Laura Schuler always wanted to coach hockey. A member of Canada’s first women’s national team, she just never thought she would get the chance to coach her nation’s team on the world’s biggest stage.
She was wrong.
Schuler is the first former national team player to coach the Canadian women. On a one-year break from her job coaching Dartmouth, Schuler will try to lead Canada to a fifth straight Olympic gold medal next month in South Korea. Not bad for someone who didn’t see many role models when playing for Canada’s first Olympic team in 1998.
“It just was never a viable option back then, so I feel so blessed to (have) kind of rolled along with the growth of women’s hockey and after my career to get into coaching right away and to be with the national team since 2008 and continuing to learn and grow,” Schuler said. “It’s just been a great blessing for me.”

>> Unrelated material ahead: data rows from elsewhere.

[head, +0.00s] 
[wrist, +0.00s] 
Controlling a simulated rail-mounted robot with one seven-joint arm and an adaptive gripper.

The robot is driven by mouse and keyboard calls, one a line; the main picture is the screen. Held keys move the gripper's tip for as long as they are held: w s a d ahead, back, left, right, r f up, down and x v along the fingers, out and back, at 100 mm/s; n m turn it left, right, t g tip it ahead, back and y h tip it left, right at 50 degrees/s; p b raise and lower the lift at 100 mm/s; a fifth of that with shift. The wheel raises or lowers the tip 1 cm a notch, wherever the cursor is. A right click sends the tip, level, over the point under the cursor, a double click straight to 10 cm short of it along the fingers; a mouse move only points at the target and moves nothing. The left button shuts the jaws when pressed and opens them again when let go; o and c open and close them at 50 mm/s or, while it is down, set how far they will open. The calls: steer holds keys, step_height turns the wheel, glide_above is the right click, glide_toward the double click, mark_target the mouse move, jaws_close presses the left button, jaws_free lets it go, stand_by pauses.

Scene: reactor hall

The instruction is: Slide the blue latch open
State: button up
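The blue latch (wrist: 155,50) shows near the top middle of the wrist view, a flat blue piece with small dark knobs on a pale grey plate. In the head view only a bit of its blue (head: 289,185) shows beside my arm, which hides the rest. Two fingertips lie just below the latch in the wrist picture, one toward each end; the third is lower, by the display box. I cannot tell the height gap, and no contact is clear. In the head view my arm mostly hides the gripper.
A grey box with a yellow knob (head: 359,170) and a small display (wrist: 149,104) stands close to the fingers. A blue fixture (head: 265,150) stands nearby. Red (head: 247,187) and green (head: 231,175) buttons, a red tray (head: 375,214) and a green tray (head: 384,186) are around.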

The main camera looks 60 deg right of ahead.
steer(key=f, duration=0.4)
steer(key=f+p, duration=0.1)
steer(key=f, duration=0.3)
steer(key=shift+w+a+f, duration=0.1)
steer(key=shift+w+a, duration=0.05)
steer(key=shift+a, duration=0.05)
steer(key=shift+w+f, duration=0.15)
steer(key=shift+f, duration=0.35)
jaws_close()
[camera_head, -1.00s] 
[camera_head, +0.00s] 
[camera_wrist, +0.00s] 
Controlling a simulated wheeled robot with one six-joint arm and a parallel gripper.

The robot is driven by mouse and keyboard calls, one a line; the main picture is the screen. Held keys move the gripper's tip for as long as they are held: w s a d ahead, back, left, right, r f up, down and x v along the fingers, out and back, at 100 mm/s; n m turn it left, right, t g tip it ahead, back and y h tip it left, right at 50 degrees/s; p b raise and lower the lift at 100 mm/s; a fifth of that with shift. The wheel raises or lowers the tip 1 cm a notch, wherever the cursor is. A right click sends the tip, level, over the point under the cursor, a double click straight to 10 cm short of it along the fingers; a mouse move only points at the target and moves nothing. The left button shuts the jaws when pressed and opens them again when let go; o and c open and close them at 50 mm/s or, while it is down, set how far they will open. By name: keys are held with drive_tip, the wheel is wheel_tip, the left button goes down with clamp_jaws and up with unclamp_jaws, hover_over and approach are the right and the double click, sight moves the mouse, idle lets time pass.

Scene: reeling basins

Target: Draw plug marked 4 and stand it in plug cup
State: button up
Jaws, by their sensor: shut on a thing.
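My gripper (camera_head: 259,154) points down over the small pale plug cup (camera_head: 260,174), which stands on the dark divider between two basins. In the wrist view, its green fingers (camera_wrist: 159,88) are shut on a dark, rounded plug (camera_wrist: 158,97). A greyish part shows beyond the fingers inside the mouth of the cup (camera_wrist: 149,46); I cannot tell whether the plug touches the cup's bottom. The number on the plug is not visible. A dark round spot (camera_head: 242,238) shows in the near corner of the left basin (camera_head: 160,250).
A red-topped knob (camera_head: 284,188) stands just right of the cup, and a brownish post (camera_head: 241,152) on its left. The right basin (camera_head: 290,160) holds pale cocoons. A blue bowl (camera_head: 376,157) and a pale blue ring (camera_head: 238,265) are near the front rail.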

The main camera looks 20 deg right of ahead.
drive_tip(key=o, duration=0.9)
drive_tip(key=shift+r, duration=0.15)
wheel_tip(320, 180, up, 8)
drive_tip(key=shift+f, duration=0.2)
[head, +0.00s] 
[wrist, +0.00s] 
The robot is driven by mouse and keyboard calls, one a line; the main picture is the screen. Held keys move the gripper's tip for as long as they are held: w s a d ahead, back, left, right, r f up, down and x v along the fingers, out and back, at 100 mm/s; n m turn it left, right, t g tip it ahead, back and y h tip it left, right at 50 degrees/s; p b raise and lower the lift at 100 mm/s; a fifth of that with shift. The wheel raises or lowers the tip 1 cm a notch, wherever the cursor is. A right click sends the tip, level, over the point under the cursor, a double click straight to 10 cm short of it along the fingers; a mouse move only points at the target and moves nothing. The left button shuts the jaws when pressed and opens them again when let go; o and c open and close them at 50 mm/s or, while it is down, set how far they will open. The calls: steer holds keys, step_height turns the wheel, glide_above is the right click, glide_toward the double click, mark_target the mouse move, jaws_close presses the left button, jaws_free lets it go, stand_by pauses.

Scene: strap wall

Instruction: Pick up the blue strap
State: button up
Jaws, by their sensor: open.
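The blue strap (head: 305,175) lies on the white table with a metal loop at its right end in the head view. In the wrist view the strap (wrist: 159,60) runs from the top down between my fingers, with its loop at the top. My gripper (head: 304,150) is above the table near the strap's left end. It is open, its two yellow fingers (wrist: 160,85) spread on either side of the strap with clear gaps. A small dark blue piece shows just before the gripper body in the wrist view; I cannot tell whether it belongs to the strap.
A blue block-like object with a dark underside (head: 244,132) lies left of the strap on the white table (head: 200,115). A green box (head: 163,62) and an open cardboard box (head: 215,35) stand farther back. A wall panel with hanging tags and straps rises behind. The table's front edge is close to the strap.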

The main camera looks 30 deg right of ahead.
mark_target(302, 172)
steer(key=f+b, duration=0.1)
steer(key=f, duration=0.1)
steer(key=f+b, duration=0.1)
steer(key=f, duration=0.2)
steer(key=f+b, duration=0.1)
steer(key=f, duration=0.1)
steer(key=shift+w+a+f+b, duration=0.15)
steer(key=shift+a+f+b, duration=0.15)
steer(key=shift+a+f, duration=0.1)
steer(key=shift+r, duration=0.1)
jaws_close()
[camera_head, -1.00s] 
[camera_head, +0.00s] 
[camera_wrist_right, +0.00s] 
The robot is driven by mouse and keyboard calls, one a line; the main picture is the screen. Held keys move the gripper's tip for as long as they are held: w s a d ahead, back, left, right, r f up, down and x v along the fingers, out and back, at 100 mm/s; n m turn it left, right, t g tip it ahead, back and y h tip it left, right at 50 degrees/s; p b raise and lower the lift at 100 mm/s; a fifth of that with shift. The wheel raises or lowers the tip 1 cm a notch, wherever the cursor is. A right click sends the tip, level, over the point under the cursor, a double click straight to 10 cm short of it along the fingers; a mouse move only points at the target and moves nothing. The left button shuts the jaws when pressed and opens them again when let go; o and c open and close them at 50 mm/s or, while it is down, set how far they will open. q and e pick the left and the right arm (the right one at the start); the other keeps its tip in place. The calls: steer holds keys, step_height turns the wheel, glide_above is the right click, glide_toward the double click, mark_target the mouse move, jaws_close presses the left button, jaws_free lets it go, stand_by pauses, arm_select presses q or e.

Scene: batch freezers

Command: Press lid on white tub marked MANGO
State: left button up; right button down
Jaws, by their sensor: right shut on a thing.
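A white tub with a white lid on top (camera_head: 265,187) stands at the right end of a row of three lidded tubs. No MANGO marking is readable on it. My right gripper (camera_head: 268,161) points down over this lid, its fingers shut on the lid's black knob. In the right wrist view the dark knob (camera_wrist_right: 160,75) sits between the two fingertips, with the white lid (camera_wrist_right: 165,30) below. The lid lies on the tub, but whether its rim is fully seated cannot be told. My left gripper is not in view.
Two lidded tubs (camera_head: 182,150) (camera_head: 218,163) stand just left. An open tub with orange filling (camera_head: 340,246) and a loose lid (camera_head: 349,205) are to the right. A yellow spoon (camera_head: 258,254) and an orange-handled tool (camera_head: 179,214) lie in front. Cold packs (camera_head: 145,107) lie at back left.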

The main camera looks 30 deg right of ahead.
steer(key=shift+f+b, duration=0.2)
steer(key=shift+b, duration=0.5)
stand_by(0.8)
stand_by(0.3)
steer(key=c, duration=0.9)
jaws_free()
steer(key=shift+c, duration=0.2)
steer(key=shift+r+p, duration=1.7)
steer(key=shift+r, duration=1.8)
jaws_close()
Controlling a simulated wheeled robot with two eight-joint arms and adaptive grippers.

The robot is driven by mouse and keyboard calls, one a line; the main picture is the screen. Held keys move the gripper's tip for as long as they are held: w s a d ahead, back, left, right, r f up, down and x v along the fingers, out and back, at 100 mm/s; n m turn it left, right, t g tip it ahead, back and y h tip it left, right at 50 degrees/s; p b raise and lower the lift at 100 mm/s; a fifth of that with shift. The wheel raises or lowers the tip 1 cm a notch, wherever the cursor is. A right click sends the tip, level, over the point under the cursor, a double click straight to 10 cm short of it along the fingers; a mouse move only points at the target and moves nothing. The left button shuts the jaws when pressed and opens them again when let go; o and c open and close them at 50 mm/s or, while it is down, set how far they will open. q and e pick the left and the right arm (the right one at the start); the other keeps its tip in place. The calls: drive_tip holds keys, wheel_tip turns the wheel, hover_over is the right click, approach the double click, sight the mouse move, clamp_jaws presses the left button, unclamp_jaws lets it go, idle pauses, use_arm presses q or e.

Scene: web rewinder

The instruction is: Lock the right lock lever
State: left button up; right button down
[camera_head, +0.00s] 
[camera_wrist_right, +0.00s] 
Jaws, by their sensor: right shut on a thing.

Canada always has led the way in opportunities for women in hockey.
Schuler played in Nagano in 1998 for Shannon Miller, who in 1997 became the first full-time, salaried coach of a women’s national team. Now Schuler follows in the coaching steps of Miller, Daniele Sauvageau (2002) and Melody Davidson (2006 and 2010), who’s now general manager for the team.
A native of Scarborough, Ontario, Schuler started playing at Northeastern in Boston in 1989. Schuler also was on Canada’s first women’s national team, helping win world championships in 1990, 1992 and 1997. When women’s hockey made its Olympic debut in 1998, Schuler helped Canada to silver - the only time Canadians have gone home with any medal other than gold.
Schuler will make her Olympic debut as a coach Feb. 11 in the team’s opener against Russian athletes.
“Pressure is pressure,” Schuler said. “That doesn’t matter what position you’re in, and I think that’s a good thing because it helps to make sure you have a good plan in place as you go forward. And I think the one thing I do bring to the girls is just the experience of being there and understanding all the distractions that can happen at the games and again making sure that you have a good plan in place so you can get the best out of your players.”
Now 48, Schuler has gone from coaching midget teams in Ontario in 1998 to being head coach at Massachusetts-Boston and Northwestern and an assistant and recruiting coordinator at Minnesota-Duluth. She also worked her way up through Canada’s women’s programs, eventually becoming national team head coach in 2015. After her first season at Dartmouth in 2016-17, Schuler was named Canada’s coach for the 2018 Olympics in May 2017.
Schuler won’t be the only woman coaching hockey in Pyeongchang. Sarah Murray, a Minnesota native who played at Minnesota-Duluth, is coaching South Korea and Daniela Diaz is coaching Switzerland.
Harvard coach Katey Stone, who led the Americans to silver in 2014 in Sochi , has been the only woman to coach the United States in the Olympics; this year’s coach is Robb Stauber. Stone said she was honored to be the first but hopefully not the last. She sees Katie Crowley and Courtney Kennedy at Boston College and Julie Chu at Concordia as just part of a rapidly growing pool of American coaching candidates for the future.
“It’s the natural progression,” Stone said. “And there are a lot of young women on these teams that have become coaches, head coaches, and been very involved in each of their country’s systems.”
For now, it’s Team Canada with the coach experienced in what the maple leaf means.
“Obviously for her, every time she gets to coach she almost feels the same way that we feel every time we put on the jersey,” Canadian forward Natalie Spooner said. “We’re so honored to just be out there and to be able to represent our country. We want to play with pride and represent Canada well every time we play, and she wants to do the same.”